I promised to post questions and answers from my recent virtual book tour. Here's a first installment on that promise. The Q & A came from Inna Selipanov's blog, Onions and Tea.
Hello Inna! I'm excited to be the first poster. :-) I'm a chemist and I believe that Mohamed has studied chemistry, as well. I was wondering how his background as a chemical engineer influences his writing, if at all.
I have to start by saying that I absolutely LOVE your question. I’ve never really thought about it explicitly, but the truth is that my academic training in chemical engineering does indeed influence my creative writing.
I think I’ll answer your question along two dimensions. The first is structural. The second is topical detail.
Structural: My training as a chemical engineer entailed problem-solving through the use of linear thinking around the notion of processes and repeatable, predictable reactions. In that sense, I can see that in my creative writing, I tend to organize my themes and thoughts (and hence, my prose and plot) in ways that are consistent, integrated and logically cohesive. If you read Resolution 786 closely, you’ll see that many scenes, especially at the minute (molecular?) level, have an integrated set of details. For example, if someone cites an event or characterization in an e-mail message, many scenes later, a detail of description or dialogue will support that previous citation. An interesting permutation of my detail-oriented linear thought process is the fact that I use literary cubism as my overall architecture for telling stories, so data and storylines and narrative exposition are offered through multiple written venues such as e-mails, poems, dialogue, and legal documents and may appear, at times, to be non-linear. Still, despite what might at first glance appear to be an unorthodox amalgam of cubist writing, in the final analysis, as applied by me, becomes an integrated, internally consistent system of systems that, if successful, weaves an understandable story that has a unified theme and is told through the motives and experiences of consistent and believable characters.

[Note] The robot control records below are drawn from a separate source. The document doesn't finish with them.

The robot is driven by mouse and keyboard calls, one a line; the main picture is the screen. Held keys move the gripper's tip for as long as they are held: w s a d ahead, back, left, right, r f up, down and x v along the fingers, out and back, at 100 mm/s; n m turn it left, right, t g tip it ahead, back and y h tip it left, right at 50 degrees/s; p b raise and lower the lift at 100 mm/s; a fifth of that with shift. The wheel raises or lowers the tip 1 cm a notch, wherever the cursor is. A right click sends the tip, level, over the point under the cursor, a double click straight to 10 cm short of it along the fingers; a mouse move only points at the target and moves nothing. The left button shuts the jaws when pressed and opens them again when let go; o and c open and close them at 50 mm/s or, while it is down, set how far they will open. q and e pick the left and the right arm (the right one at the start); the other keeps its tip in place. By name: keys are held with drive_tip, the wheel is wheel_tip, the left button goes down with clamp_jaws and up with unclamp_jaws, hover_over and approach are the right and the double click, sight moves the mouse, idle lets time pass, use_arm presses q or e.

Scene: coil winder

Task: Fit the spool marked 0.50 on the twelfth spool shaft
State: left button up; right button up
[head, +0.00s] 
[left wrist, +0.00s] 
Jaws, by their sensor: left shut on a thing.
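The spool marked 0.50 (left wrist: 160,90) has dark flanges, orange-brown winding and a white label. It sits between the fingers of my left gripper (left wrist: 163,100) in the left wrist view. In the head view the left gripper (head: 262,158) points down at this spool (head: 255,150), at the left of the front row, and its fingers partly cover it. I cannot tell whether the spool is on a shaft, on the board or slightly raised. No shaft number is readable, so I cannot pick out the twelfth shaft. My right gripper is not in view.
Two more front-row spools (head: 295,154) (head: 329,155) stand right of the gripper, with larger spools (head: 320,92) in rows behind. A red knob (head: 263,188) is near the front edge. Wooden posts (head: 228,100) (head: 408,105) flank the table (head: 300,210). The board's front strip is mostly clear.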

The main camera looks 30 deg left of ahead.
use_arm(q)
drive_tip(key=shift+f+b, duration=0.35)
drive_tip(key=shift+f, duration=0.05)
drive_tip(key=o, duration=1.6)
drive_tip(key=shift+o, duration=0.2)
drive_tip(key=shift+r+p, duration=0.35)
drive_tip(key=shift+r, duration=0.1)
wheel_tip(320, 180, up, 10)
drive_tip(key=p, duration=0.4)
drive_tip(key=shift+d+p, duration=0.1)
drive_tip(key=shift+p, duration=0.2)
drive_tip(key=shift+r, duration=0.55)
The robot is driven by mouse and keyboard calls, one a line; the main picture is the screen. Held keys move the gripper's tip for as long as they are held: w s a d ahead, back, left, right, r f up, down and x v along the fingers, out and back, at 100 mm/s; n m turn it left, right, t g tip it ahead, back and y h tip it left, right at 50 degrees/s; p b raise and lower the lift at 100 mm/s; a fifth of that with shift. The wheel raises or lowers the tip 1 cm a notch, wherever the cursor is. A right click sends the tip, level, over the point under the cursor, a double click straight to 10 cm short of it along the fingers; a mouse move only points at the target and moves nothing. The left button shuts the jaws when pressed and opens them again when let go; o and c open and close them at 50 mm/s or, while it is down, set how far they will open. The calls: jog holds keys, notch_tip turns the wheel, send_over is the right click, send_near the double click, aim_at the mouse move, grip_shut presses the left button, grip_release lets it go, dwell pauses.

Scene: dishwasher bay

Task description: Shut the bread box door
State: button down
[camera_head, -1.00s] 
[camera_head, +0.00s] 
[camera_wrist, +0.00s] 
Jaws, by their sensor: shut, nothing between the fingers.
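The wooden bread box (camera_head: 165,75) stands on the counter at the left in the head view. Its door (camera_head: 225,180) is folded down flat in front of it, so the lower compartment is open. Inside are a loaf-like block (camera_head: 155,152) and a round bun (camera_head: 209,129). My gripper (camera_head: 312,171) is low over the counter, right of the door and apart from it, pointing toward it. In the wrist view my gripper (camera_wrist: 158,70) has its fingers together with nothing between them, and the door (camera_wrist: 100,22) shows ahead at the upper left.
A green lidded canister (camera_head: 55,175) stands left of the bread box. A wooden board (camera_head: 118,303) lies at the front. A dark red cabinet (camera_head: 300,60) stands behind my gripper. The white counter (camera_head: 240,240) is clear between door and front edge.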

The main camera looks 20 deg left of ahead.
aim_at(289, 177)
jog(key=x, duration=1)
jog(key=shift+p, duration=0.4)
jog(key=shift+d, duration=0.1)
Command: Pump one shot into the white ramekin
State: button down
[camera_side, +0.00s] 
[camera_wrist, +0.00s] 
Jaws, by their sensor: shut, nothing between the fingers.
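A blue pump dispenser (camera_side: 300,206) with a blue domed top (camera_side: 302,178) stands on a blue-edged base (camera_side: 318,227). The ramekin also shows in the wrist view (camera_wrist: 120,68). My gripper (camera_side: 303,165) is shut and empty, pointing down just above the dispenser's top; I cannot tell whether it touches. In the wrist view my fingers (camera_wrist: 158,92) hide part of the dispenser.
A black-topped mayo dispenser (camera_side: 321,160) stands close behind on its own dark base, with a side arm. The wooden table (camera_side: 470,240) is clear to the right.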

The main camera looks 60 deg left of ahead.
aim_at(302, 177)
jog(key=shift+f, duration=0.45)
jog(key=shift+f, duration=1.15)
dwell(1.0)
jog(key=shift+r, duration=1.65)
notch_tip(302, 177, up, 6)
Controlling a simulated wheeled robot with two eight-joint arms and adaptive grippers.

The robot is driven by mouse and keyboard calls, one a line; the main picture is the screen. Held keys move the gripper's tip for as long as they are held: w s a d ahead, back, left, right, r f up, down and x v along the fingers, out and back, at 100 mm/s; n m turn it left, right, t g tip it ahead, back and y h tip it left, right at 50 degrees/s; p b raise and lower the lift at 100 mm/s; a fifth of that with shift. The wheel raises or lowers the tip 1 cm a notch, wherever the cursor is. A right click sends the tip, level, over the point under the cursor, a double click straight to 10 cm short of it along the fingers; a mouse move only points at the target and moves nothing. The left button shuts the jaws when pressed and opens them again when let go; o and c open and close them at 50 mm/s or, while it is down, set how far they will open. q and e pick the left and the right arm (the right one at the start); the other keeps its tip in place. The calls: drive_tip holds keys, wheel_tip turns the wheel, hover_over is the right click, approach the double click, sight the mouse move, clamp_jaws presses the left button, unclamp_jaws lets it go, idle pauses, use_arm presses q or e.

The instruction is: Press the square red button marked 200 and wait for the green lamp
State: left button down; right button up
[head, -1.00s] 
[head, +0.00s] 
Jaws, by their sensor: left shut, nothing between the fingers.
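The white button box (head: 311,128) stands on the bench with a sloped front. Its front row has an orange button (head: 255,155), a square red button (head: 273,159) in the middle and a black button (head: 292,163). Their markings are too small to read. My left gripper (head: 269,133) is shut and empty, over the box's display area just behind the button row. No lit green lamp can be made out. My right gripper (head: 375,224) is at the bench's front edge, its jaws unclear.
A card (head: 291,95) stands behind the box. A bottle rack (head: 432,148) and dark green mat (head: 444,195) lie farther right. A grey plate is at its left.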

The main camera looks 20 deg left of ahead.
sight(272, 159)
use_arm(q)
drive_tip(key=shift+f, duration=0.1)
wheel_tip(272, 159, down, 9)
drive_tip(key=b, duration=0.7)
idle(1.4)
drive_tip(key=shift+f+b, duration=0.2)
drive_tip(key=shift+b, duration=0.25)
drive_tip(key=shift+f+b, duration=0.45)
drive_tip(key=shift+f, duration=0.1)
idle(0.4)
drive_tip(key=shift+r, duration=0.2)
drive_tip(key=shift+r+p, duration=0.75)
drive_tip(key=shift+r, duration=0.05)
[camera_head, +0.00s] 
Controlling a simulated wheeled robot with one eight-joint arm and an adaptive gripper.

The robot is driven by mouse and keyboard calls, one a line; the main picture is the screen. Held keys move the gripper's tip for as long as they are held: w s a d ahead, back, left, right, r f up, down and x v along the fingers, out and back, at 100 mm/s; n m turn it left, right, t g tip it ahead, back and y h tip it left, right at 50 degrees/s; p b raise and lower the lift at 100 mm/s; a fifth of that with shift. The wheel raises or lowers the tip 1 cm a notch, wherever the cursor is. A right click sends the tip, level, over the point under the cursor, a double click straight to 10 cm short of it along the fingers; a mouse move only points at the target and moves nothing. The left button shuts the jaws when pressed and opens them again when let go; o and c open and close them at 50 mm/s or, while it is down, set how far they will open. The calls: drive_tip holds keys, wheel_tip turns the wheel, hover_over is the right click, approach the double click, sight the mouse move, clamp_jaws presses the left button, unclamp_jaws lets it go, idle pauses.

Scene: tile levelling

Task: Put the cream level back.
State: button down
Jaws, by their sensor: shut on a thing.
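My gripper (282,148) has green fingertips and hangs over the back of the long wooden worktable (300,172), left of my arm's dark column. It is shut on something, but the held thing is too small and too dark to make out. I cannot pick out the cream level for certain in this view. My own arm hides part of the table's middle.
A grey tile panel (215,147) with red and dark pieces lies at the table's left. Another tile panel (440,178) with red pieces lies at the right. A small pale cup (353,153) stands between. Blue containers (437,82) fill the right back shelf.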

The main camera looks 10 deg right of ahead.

The second way in which my training as a chemical engineer influences my writing is along the dimension of topical detail. Yes, my first novel and the partially completed draft of my second novel both deal heavily in themes of theology. But looking back through the prism of your question, I now see that topical details revolve around my training and experiences as a chemical engineer. Adam Hueghlomm is in Iraq to collect data to test the efficacy of a new mine-detecting technology; he carries a research notebook with him. Hueghlomm’s intense reverence for logic and literal interpretations is the basis for the legal indictment of the Lord in that first novel. Euclidian geometry and the mathematically infinite nature of pi are invoked in the title of the final chapter of the novel, a tip of the hat to my engineering training in mathematics. Moving from my first novel and into the second, here’s how a minor but frequent character in that novel is introduced:
Oh he loved his own kind, clinging to them in a square dance of loose bonds. His rotund torso held up two punctuation marks, small appendages that poked into the world in a dissolving, soft clutch, an ever open 104.5 degree arc of welcome. Aetch, as he often called himself, had been born in the early twilights, above a gurgling, empty ocean, on the tip of a crackling electrical discharge that shot from nothing to nowhere. He was a quite witness to the endless turn of wheels, the cycling infinity of death and rebirth. ‘Each one of them is a retold pun in a never-ending cosmic comedy,’ Aetch-to-oh often told himself, a gargled giggle.
Oh, the people he’d known. Oh, the places he’d been. Oh, the things he’d seen.”
Who is Aetch-to-oh? He’s a water molecule who has been floating about the earth since the early twilights of creation. That’s right. A water molecule is a character in “Christmas in Mecca.” I believe this, too, is an observable manifestation of my training as a chemical engineer. Who else might include a water molecule (complete with his 104.5 degree molecular geometry) as a character in a novel?
Apologies for the rather long answer. Here’s the short version:
Yes, my training as a chemical engineer influences my fiction. It forces me to have a logical and internally consistent storyline despite my seemingly unorthodox literary style of cubist writing. It also provides me background material that helps me create the details of scenes, settings, characters and chapter titles in my fiction.